* _Rows from a dataset_:
####################

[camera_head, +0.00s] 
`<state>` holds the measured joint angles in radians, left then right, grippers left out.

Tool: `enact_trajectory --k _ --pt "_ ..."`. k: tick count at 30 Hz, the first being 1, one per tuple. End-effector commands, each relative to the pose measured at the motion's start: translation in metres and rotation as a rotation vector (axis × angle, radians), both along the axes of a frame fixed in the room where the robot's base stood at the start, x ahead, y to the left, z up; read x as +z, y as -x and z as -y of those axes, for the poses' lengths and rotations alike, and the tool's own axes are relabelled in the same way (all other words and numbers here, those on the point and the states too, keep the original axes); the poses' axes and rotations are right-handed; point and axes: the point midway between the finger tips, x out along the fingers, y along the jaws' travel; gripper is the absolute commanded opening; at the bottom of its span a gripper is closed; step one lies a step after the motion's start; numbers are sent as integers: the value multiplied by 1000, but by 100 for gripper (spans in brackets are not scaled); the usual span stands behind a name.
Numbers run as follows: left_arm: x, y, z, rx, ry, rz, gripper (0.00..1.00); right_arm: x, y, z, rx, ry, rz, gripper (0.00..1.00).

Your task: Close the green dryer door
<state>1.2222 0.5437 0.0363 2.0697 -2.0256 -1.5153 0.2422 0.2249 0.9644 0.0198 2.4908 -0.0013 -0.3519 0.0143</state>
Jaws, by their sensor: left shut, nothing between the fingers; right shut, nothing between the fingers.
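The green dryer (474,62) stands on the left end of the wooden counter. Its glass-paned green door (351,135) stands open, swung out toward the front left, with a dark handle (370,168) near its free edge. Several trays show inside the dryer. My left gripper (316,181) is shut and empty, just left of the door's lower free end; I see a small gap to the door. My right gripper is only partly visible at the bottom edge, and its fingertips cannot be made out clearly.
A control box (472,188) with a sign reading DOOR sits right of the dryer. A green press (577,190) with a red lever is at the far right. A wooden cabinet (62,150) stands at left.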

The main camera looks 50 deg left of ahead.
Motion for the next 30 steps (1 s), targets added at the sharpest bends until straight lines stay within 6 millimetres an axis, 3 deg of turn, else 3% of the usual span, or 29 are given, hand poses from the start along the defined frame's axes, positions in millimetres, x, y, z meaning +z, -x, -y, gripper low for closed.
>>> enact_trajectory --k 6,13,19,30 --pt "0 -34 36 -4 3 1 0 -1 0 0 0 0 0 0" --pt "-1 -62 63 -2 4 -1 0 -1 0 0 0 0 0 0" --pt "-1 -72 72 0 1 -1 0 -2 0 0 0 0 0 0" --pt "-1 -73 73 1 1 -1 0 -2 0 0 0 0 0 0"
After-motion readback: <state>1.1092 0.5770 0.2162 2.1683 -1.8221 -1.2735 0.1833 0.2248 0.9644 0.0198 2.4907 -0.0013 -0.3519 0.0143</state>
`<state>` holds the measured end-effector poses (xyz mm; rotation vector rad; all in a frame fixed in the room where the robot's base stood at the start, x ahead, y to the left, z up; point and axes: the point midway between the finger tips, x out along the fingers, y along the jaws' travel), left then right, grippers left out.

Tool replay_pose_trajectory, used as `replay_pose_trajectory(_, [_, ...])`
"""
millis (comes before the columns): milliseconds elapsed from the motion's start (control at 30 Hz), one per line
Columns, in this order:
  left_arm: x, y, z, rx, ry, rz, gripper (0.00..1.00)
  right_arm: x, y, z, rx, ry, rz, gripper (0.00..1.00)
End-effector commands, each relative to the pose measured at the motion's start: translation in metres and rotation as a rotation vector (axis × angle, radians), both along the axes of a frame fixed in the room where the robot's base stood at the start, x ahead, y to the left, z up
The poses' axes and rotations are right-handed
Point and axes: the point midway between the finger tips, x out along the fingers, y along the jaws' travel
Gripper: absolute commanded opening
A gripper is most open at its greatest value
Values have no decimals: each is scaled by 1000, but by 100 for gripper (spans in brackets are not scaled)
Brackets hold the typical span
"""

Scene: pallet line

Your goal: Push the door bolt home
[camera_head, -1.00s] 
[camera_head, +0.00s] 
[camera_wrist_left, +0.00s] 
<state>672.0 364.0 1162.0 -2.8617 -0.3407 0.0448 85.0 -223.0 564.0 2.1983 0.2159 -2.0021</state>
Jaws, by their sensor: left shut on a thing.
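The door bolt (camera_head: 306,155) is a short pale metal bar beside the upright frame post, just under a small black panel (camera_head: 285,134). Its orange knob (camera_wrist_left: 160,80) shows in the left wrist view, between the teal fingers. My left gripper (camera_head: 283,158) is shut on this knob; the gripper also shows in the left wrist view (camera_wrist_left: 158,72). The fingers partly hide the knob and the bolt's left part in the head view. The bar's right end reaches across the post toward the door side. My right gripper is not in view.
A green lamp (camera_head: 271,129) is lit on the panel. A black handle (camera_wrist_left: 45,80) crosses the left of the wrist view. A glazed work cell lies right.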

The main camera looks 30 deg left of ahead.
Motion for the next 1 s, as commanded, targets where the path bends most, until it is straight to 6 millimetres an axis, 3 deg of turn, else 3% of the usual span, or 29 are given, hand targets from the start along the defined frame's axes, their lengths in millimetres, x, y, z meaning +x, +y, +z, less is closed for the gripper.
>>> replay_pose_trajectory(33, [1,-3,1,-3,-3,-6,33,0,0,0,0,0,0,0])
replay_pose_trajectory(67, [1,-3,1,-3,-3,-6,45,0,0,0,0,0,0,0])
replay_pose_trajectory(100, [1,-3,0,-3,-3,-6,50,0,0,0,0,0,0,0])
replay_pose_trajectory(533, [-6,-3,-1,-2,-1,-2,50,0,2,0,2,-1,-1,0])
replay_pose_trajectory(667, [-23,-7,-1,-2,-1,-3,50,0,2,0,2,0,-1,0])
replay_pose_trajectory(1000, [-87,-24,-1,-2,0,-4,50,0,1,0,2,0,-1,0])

####################

* _Task requirements_:
Copy every single line of the material above that holds "looks".

* _Response_:
The main camera looks 50 deg left of ahead.
The main camera looks 30 deg left of ahead.

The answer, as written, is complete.